Today, on which we mark the tenth anniversary of the Moscow Patriarchate’s Glorification of the New Hieromartyr Hilarion (Troitsky), Archbishop of Verey (+1929) (he had been Glorified among the ranks of the New Martyrs and Confessors by the Russian Church Abroad in 1981), I offer the first installment of my translation of an article by this great saint. This article, which originally appeared in Moskovskie tserkovnye vedomosti (1911, No. 50), has its origin in a lecture given at the theological courses for women created in Moscow in 1910 with the blessing of the New Hieromartyr Vladimir (Bogoiavlensky), who was at that time Metropolitan of Moscow and Kolomena. The author was then a layman and associate professor of New Testament at the Moscow Theological Academy. Other articles by St Hilarion that can be found online in English include A Pascha of Incorruption, Christianity or the Church?, and Christianity and Socialism.

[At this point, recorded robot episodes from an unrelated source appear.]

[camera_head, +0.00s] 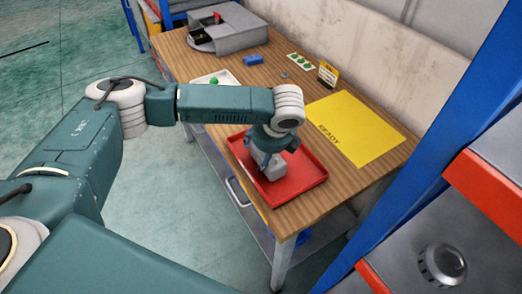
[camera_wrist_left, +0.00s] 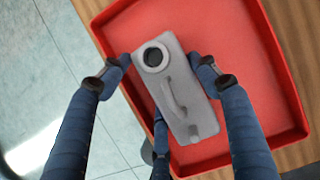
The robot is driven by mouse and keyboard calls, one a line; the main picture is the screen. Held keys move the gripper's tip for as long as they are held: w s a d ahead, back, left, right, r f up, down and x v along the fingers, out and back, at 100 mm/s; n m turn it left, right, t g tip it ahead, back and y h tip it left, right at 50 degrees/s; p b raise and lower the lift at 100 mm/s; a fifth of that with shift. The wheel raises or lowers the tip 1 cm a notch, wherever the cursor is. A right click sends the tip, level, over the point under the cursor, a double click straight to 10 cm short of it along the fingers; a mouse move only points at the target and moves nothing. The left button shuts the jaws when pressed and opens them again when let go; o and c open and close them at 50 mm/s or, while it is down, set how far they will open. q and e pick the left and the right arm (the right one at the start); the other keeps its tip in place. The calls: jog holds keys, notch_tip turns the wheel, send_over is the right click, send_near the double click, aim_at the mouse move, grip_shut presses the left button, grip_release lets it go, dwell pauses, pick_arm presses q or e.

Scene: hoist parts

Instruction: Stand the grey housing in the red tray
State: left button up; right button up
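The grey housing (camera_head: 270,169) is in the red tray (camera_head: 305,184), partly hidden by my left gripper in the head view. In the left wrist view the housing (camera_wrist_left: 176,92) shows a round dark opening at one end and a curved handle along its face. My left gripper (camera_wrist_left: 160,62) has a blue fingertip against each long side of the housing and appears shut on it. The red tray (camera_wrist_left: 235,30) lies around and below it. I cannot tell whether the housing touches the tray floor. My right gripper is not in view.
The tray is on a wooden table (camera_head: 215,72). A yellow mat (camera_head: 355,132) marked READY lies right of it. Behind are a white tray with a green part (camera_head: 213,80), a blue block (camera_head: 253,60) and a grey machine (camera_head: 232,30). A blue post (camera_head: 440,110) stands at right.

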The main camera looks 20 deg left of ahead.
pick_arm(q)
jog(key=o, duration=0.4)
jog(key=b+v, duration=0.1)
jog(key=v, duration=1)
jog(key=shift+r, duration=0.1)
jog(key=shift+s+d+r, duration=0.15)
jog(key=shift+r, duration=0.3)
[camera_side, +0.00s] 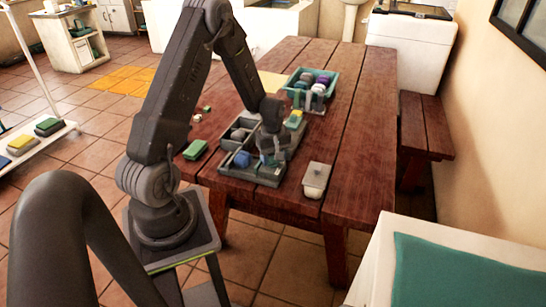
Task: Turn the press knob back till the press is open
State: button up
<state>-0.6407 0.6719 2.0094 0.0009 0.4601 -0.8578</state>
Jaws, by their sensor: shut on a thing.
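My gripper (268,150) points down over the right part of the grey tray (268,181) on the wooden table. It is shut on the press knob, which is small and mostly hidden by the fingers. The press (293,138) is a grey body beside and behind my gripper, with a yellow-and-green block (294,119) near its far end. How far the press is open cannot be made out.
The tray's compartments hold a blue ball (242,159) and a grey ball (238,135). A green block (195,150) lies to the left, a white-topped item (316,180) to the right. A teal crate (326,97) of rolled items stands behind. The table's right side is clear.

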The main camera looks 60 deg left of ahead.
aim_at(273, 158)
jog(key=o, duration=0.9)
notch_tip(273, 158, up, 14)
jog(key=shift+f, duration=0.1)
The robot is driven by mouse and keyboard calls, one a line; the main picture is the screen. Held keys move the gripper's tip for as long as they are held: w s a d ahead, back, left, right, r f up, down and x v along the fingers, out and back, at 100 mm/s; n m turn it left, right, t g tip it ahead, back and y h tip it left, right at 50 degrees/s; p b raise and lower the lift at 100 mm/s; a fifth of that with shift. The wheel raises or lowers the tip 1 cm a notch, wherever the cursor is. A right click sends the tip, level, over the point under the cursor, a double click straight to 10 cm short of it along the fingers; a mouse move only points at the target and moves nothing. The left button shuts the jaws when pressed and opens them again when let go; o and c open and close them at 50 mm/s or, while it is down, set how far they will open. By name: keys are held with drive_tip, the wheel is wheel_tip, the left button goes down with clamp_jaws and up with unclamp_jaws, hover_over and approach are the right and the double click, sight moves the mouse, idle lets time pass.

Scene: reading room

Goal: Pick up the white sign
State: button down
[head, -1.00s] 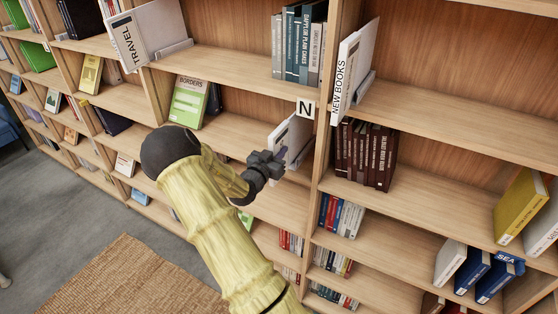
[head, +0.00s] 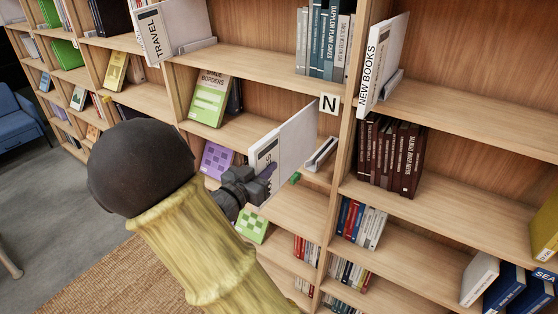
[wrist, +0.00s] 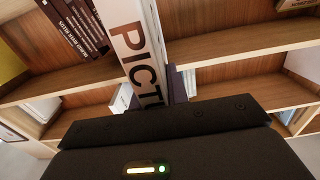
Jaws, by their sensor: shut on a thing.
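The white sign (head: 290,143) is a tall white panel with dark lettering on its narrow edge. In the wrist view the sign (wrist: 135,45) reads "PICT", with the rest hidden behind the dark gripper body. My gripper (head: 262,182) is shut on the sign's lower front part and holds it tilted in front of the bookcase. The fingertips are mostly hidden; one dark finger shows beside the sign in the wrist view (wrist: 178,84).
A white stand (head: 321,154) sits on the shelf just right of the sign. Another sign, "NEW BOOKS" (head: 368,75), juts out at right, and a "TRAVEL" sign (head: 155,36) at upper left. Dark books (head: 390,155) fill the neighbouring shelf.

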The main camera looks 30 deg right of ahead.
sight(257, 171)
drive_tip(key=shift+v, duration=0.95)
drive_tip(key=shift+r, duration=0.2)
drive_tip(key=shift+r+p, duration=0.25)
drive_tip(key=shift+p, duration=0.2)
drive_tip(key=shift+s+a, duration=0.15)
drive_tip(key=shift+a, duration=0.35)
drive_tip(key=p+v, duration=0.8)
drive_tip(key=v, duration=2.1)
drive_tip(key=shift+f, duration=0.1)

Holy Scripture… yet Christ did not write anything! It is said of Him only once, in the Gospel according to John, that He wrote anything, and in that case He wrote with His finger (c.f., Jn 8:6), and He wrote on the ground. The founders of different religions, the originators of philosophical schools, wrote much, and wrote gladly, but Christ wrote nothing. This is an entirely characteristic circumstance for a Christian. The entire essence of the matter of Christ becomes clear and comprehensible to us if we properly appreciate the fact that Christ wrote nothing. Christ did not write anything… That means that the Son of God came to earth not at all in order to write and give people some sort of book. Could it be that to write a book the Incarnation of the Only-Begotten Son of God was necessary? The Incarnation of the second Person of the Holy Trinity was necessary for people’s salvation. A book, no matter which, could not and cannot save mankind. Christ is not a teacher, but precisely the Savior. Human nature, corrupted by sin, needed to be renewed, and the beginning of this renewal was laid by the very Incarnation of the Son of God. The great theologian of the second century, St Irenaeus of Lyons, writes: “But if a thought of this kind should then suggest itself to you, to say, What then did the Lord bring to us by His advent – know that He brought all [possible] novelty, by bringing Himself Who had been announced. For this very thing was proclaimed beforehand, that a novelty should come to renew and quicken mankind” (Against the Heresies, 4:34:1).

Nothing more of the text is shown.